While Jason is doing things his way, Lucca and Alicia decide to sue Maggie’s for-profit college, but Maggie’s enrollment agreement had a non-litigation clause, and so they’re forced to take the matter to arbitration, where they have to try to prove that Maggie’s teachers were under-qualified and the school’s admissions strategies were predatory. It’s a fascinating look into the problems with for-profit education, one that I wish The Good Wife could spend several episodes exploring. Maggie’s case falls apart when the school’s lawyers get her to admit that she didn’t buy her textbooks and often missed class, both of which are understandable given the punitive cost of books and the fact that she was juggling school and work — in one scene, which tidily sums up some of the major barriers to getting a higher education in America. Because Maggie’s admission means the arbitration falls apart, the case ends in an unexpected way — a debt strike. Lucca and Alicia convince Maggie and 349 of her closest classmates to consciously default on their loans, an ingenious solution … that backfires once the school countersues the pair of them for tortious interference.
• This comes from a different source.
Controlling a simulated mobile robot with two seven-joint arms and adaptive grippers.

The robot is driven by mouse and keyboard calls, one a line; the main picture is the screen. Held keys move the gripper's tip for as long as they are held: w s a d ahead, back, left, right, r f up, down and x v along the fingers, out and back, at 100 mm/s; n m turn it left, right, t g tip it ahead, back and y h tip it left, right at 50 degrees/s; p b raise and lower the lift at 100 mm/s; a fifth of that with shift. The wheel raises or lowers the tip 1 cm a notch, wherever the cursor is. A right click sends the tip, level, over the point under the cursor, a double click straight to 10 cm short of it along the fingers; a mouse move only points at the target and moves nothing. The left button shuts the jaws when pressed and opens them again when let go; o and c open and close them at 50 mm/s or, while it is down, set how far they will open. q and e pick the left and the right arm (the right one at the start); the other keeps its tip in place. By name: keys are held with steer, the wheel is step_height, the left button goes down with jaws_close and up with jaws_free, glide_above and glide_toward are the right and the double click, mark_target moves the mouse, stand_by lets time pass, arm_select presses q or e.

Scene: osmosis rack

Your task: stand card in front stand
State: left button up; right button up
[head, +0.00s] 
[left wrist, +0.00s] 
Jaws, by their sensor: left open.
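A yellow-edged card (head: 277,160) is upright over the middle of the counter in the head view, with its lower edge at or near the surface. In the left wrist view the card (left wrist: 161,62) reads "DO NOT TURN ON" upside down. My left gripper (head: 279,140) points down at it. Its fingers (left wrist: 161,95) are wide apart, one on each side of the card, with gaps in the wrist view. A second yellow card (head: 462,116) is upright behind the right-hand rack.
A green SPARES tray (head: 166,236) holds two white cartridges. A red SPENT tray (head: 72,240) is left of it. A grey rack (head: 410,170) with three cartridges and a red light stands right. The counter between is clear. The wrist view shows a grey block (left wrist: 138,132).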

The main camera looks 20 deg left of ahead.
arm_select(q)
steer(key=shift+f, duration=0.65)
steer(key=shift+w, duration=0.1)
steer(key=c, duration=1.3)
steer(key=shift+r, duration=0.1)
Meanwhile, back at the firm, the situation between Howard and Cary has become so untenable that Howard threatens to file his ageism lawsuit immediately unless he and Cary can undergo mediation. Diane tells Cary they have to comply. After all, Howard is a protected class (“old white dude” rather than “white dude”), and the firm needs to watch its step. Howard trots out all of his complaints: He’s taunted for napping; he gets called names like “Flaccid-o Domingo,” an affront to both his love of opera and his sexual prowess; he finds adult diapers in his office, left there by unfeeling associates. Cary claims Howard planted the diapers himself to make his case, but it doesn’t matter — the firm is sentenced to sensitivity training, and a brilliantly twee counselor invites the partners and associates to stick cotton in their noses, put popcorn kernels in their shoes, wear gauzy glasses, and experience what it’s like to be 80 years old. Howard pretends to cry, and the associates, who reported him to Cary a few short weeks ago for being a creep, pile on for hugs.
It all works far better than this story line has in other episodes — both because it has a little space to breathe, and because, while Howard’s claims of ageism are overblown (no slight to Howard’s sexual prowess intended, of course), the broader point The Good Wife is making about ageism isn’t imaginary at all. Howard’s kind of a bastard, but the points he’s making about how he deserves to be treated in the workplace despite his age are fair. All of that said: I’m curious as to where the Cary/Howard story is going, as it seems unlikely that either man will have a change of heart toward the other anytime soon. I’m not particularly interested in seeing this stalemate continue to play out (especially because it boxes Diane into hall-monitor mode), but I’m not convinced that what we saw last night was resolution, either.
And then there’s Eli, still trapped in his tiny office; again, The Good Wife continues to get far more mileage out of the physical comedy invented by that small space than it seems like it should be able to. Marissa (who I hoped would be back this season!) comes to intervene in Eli’s professional life, asking him why he’s posted up in a closet to get revenge on his former boss. Even though she doesn’t put it in those exact terms, it’s a valid point — I wholly believe in Eli’s ability to get revenge, but he’s running an awfully long con. Eli’s entire scheme seems to be “wait around until Ruth completely screws over Peter and the campaign,” which I guess, having typed it, doesn’t seem like an egregiously bad scheme — it’s just not surefire. There are so many variables!
Marissa offers him the opportunity to manage a political campaign in Israel, then goes to Alicia to ask her to talk Eli into taking it. She tells him it’s time to part ways, but on his way out of the apartment, Eli suggests the debt-strike strategy, which immediately puts Alicia at odds with the “light on unions” stance Peter’s new campaign has taken. Ruth beautifully loses her mind when she finds out Eli’s instantly undone everything she did to get Peter to number two in the polls — it’s the first we’ve seen Eli truly, truly rattle her, and you can see him suck energy from her rage, vampire-style. And so Eli comes back to Alicia’s apartment, just before the episode ends, and tells her that actually, no, he isn’t fired, and he’ll be staying on. “Okay,” says Alicia, with no questions asked. “Sounds good.” Indeed.